## Begin SUPPLIED DATA

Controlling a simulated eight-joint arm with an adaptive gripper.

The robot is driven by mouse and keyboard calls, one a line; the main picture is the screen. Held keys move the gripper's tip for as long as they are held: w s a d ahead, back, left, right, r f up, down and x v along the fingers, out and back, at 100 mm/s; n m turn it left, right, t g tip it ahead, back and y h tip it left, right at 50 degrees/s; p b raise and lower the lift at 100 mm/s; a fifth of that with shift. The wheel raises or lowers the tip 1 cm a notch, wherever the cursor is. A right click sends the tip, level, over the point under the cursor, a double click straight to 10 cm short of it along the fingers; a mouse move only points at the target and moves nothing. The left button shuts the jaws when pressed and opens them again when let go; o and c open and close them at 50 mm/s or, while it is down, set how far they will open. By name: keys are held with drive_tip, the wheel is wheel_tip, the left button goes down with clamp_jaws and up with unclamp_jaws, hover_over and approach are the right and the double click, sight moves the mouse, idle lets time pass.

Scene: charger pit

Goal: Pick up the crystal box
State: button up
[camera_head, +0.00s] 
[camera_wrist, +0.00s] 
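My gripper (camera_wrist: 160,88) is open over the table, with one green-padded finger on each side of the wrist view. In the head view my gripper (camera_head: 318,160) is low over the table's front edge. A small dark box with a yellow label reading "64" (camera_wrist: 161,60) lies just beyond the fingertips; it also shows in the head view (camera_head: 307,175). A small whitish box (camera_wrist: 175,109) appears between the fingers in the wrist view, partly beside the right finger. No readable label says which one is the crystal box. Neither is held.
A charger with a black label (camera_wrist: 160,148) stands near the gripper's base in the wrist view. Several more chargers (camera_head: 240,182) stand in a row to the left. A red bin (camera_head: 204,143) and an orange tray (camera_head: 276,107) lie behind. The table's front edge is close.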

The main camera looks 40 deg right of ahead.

## End SUPPLIED DATA

# [WHAT YOU WILL DO]
Restate the listing in full, word for word.

# [FULL ANSWER]
Controlling a simulated eight-joint arm with an adaptive gripper.

The robot is driven by mouse and keyboard calls, one a line; the main picture is the screen. Held keys move the gripper's tip for as long as they are held: w s a d ahead, back, left, right, r f up, down and x v along the fingers, out and back, at 100 mm/s; n m turn it left, right, t g tip it ahead, back and y h tip it left, right at 50 degrees/s; p b raise and lower the lift at 100 mm/s; a fifth of that with shift. The wheel raises or lowers the tip 1 cm a notch, wherever the cursor is. A right click sends the tip, level, over the point under the cursor, a double click straight to 10 cm short of it along the fingers; a mouse move only points at the target and moves nothing. The left button shuts the jaws when pressed and opens them again when let go; o and c open and close them at 50 mm/s or, while it is down, set how far they will open. By name: keys are held with drive_tip, the wheel is wheel_tip, the left button goes down with clamp_jaws and up with unclamp_jaws, hover_over and approach are the right and the double click, sight moves the mouse, idle lets time pass.

Scene: charger pit

Goal: Pick up the crystal box
State: button up
[camera_head, +0.00s] 
[camera_wrist, +0.00s] 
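My gripper (camera_wrist: 160,88) is open over the table, with one green-padded finger on each side of the wrist view. In the head view my gripper (camera_head: 318,160) is low over the table's front edge. A small dark box with a yellow label reading "64" (camera_wrist: 161,60) lies just beyond the fingertips; it also shows in the head view (camera_head: 307,175). A small whitish box (camera_wrist: 175,109) appears between the fingers in the wrist view, partly beside the right finger. No readable label says which one is the crystal box. Neither is held.
A charger with a black label (camera_wrist: 160,148) stands near the gripper's base in the wrist view. Several more chargers (camera_head: 240,182) stand in a row to the left. A red bin (camera_head: 204,143) and an orange tray (camera_head: 276,107) lie behind. The table's front edge is close.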

The main camera looks 40 deg right of ahead.

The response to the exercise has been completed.